Martin: Wenn du Lust hast was zu machen, z.B. Swiss-Jura-Marathon, dann würd ich’s einfach machen und nicht zuviel überlegen. Z.B. quer durch Frankreich sind um die 1150 km, Trans- America bereits 5000km – da hab ich mich auch gefragt, «schaff ich das überhaupt, geht das!!» Aber dann muss man halt einfach machen und ausprobieren – ob’s funktioniert oder nicht kannst du im Voraus nie sagen.
Gab’s denn während eines solchen Laufs nie den Moment wo Du gesagt hast «jetzt hör’ ich auf» oder Motivationsprobleme – und falls, wie bist Du damit umgegangen!

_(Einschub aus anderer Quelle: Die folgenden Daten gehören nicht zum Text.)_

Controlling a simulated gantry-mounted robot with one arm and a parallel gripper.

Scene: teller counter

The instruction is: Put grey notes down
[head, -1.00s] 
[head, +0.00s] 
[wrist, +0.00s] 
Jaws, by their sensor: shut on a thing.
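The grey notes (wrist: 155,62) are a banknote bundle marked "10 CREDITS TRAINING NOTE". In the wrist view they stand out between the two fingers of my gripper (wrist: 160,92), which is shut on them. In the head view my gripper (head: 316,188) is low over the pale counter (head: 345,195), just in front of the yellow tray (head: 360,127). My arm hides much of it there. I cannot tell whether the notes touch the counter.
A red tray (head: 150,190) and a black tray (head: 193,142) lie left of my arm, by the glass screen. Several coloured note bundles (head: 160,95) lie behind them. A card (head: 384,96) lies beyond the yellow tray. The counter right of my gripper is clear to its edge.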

Martin: Trans-America war schon hart, ich hatte einen Haufen Probleme meist kleinerer Art – mal tat der Haxen weh, dann mal der Knöchel und dann wieder das Knie, Schürfungen am Rücken von der Hitze und… und… und… aber ich hab nie auch nur eine Minute daran gezweifelt dass ich in New York ankommen würde. Man muss einfach einen gewissen Killer-Instinkt haben und sagen, «ich lauf das Ding jetzt fertig!!»

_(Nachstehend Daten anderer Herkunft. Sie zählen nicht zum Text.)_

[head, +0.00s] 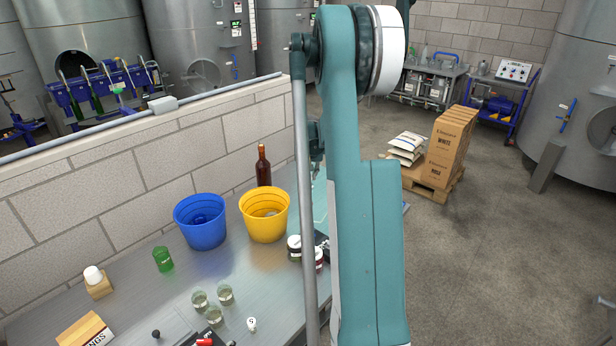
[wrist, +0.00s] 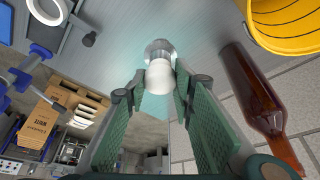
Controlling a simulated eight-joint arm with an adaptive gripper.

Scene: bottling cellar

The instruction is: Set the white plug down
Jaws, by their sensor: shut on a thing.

Killer-Instinkt!! Das kann ich jetzt gar nicht mit Dir verbinden, passt irgendwie nicht zu Dir!
Martin: Aber es hat was, du darfst nicht wirklich zweifeln, sonst denkst du immer weiter wie «eigentlich bin ich müde» oder so……… …… ich sage mir einfach bei jedem Lauf nur «ich lauf ihn fertig!» Es gab nur ein einziges Mal wo ich wirklich Zweifel hatte, es zu schaffen, das war die Tour du Mont Blanc. Aber als ich die Müdigkeit überwunden hatte, sah ich dass ja andere noch langsamer sind als ich……….. Aber eben, das braucht man schon, und auch eine gewisse Arroganz – natürlich nur bei sich selbst! Man muss einfach denken «ich kann das und ich bin eh besser als die andern», ohne das natürlich laut zu sagen – aber der Gedanke treibt Dich vorwärts. Auch dass man sagt «ich hab da jetzt soviel investiert, ich schaff das jetzt auch!» Das ist genug Motivation!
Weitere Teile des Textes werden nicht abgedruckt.